# EXERCISE
Take every line from the material that has the word "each" in it.

# Start of STORED DATA

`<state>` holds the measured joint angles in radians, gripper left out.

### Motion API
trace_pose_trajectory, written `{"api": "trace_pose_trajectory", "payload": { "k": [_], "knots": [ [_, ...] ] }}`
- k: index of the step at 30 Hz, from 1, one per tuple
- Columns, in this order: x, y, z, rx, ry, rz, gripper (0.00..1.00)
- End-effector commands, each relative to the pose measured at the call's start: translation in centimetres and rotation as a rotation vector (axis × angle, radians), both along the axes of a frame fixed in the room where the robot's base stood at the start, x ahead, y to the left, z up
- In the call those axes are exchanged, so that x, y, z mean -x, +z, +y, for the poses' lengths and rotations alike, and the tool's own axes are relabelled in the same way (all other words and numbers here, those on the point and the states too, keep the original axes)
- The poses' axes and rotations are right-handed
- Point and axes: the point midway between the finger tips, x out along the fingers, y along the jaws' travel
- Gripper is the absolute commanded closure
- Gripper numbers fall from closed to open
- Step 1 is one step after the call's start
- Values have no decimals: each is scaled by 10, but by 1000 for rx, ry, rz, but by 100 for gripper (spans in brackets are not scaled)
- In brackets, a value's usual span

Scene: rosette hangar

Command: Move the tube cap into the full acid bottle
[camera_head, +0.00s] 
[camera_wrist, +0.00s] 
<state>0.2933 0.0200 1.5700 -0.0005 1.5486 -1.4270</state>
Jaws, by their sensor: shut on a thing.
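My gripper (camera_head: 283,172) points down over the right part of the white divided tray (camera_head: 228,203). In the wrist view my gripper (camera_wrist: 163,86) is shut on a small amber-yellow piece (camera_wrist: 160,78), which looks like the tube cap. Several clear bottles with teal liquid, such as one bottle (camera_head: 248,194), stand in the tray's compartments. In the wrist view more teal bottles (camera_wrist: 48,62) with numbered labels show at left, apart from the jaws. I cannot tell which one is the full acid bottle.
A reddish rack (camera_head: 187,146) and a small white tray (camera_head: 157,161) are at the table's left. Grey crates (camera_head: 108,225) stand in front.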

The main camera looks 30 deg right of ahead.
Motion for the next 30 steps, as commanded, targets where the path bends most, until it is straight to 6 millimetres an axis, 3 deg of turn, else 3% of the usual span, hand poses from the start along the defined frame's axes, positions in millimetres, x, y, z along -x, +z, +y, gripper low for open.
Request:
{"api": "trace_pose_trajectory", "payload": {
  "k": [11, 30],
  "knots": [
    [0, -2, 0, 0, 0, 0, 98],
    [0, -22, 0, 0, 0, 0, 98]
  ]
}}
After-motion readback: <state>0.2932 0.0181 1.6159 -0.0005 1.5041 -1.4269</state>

# End of STORED DATA

# THE OUTPUT
- End-effector commands, each relative to the pose measured at the call's start: translation in centimetres and rotation as a rotation vector (axis × angle, radians), both along the axes of a frame fixed in the room where the robot's base stood at the start, x ahead, y to the left, z up
- Values have no decimals: each is scaled by 10, but by 1000 for rx, ry, rz, but by 100 for gripper (spans in brackets are not scaled)

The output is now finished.